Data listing
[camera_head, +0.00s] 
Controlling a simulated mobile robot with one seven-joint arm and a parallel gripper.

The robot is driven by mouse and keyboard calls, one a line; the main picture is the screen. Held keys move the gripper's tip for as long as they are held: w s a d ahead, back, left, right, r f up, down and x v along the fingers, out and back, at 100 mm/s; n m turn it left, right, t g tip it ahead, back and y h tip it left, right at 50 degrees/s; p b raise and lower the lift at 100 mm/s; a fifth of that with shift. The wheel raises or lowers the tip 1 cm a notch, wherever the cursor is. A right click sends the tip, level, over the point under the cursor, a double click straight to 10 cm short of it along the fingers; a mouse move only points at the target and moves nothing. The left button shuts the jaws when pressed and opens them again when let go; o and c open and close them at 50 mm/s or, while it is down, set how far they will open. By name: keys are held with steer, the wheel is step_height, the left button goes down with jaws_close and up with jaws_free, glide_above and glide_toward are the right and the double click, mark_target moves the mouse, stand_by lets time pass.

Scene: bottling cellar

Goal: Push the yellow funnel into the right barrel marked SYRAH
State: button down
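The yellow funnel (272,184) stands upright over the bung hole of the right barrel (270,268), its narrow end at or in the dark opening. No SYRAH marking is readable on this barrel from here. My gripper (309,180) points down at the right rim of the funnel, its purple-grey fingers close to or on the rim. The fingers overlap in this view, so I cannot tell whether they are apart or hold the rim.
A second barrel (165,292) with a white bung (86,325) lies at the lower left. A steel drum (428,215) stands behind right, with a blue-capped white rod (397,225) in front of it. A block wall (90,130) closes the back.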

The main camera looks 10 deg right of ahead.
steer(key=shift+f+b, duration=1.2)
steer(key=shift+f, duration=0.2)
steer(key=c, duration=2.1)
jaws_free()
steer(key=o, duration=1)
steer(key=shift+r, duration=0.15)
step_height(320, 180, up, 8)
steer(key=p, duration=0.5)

...

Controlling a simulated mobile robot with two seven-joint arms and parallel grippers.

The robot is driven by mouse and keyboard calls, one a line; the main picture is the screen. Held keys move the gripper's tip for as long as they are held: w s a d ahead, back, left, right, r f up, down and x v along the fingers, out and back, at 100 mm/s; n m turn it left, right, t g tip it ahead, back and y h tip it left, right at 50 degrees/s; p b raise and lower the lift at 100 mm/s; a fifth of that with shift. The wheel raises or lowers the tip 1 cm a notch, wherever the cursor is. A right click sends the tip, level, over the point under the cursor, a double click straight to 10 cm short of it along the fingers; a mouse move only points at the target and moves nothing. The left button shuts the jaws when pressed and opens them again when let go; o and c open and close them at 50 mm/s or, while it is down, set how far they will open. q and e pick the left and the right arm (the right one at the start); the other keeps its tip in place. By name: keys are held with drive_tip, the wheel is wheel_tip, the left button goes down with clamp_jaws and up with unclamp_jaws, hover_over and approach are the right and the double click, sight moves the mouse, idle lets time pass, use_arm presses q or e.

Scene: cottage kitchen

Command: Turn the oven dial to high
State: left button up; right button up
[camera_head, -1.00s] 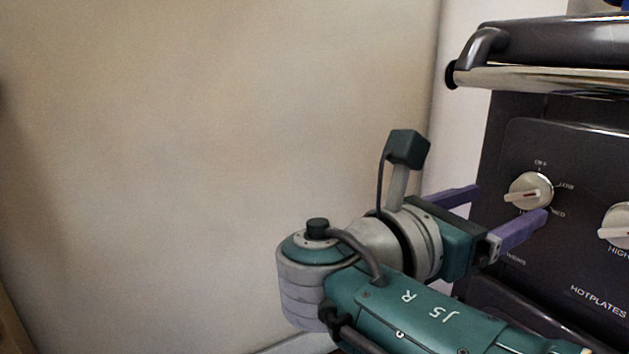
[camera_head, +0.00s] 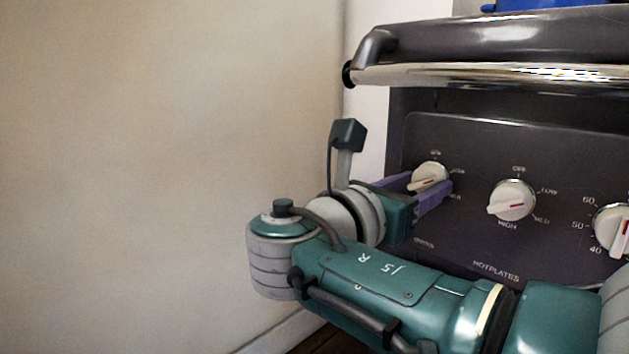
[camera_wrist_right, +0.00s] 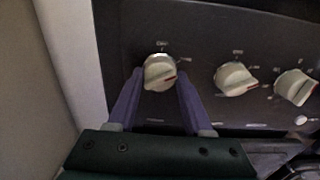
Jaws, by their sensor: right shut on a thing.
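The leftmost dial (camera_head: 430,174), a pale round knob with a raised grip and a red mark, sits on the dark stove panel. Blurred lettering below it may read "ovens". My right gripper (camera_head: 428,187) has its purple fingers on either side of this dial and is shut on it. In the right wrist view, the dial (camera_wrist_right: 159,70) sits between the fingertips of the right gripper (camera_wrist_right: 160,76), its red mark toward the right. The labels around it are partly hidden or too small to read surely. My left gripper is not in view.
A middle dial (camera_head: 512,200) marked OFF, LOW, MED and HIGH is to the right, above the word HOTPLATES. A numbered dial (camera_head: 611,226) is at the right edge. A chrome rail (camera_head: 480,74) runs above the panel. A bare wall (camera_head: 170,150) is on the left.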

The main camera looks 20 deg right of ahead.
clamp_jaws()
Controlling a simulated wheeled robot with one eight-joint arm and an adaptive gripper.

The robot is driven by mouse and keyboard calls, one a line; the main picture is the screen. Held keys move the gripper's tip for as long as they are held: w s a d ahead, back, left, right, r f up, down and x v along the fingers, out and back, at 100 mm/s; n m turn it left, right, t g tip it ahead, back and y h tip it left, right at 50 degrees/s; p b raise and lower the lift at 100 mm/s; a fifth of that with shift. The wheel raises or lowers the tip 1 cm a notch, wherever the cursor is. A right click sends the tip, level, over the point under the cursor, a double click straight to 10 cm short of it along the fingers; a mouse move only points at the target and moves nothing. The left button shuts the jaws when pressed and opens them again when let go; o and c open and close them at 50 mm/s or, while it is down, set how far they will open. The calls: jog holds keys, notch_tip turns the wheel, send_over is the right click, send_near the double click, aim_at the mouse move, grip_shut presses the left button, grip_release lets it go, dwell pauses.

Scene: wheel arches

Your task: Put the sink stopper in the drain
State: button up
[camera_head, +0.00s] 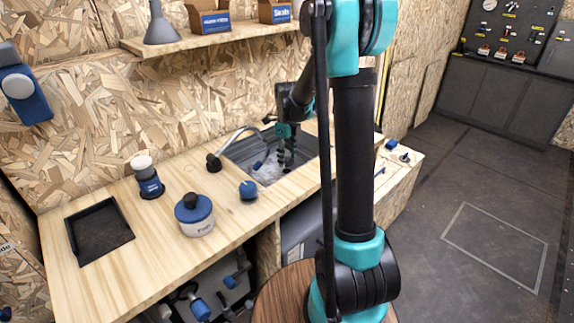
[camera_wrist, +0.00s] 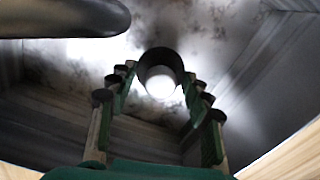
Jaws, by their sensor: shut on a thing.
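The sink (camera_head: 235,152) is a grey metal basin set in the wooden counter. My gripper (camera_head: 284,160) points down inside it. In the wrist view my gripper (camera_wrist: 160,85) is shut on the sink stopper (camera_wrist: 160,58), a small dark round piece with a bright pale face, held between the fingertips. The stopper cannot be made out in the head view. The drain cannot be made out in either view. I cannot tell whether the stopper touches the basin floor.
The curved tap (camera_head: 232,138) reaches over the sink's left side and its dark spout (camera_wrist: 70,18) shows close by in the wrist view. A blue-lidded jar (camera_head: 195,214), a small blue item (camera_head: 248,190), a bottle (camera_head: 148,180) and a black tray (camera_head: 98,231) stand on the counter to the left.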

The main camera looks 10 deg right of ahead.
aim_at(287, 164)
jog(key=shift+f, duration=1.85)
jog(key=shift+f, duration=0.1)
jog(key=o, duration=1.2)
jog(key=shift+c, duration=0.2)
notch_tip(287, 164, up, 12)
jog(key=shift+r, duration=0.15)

Stated goal: Print everything from the line with "Controlling a simulated mobile robot with two" down to the line with "[camera_wrist_right, +0.00s]" in the entries above, both lines included and nothing more, without the pictures.

Answer to this exercise:
Controlling a simulated mobile robot with two seven-joint arms and parallel grippers.

The robot is driven by mouse and keyboard calls, one a line; the main picture is the screen. Held keys move the gripper's tip for as long as they are held: w s a d ahead, back, left, right, r f up, down and x v along the fingers, out and back, at 100 mm/s; n m turn it left, right, t g tip it ahead, back and y h tip it left, right at 50 degrees/s; p b raise and lower the lift at 100 mm/s; a fifth of that with shift. The wheel raises or lowers the tip 1 cm a notch, wherever the cursor is. A right click sends the tip, level, over the point under the cursor, a double click straight to 10 cm short of it along the fingers; a mouse move only points at the target and moves nothing. The left button shuts the jaws when pressed and opens them again when let go; o and c open and close them at 50 mm/s or, while it is down, set how far they will open. q and e pick the left and the right arm (the right one at the start); the other keeps its tip in place. By name: keys are held with drive_tip, the wheel is wheel_tip, the left button goes down with clamp_jaws and up with unclamp_jaws, hover_over and approach are the right and the double click, sight moves the mouse, idle lets time pass, use_arm presses q or e.

Scene: cottage kitchen

Command: Turn the oven dial to high
State: left button up; right button up
[camera_head, -1.00s] 
[camera_head, +0.00s] 
[camera_wrist_right, +0.00s] 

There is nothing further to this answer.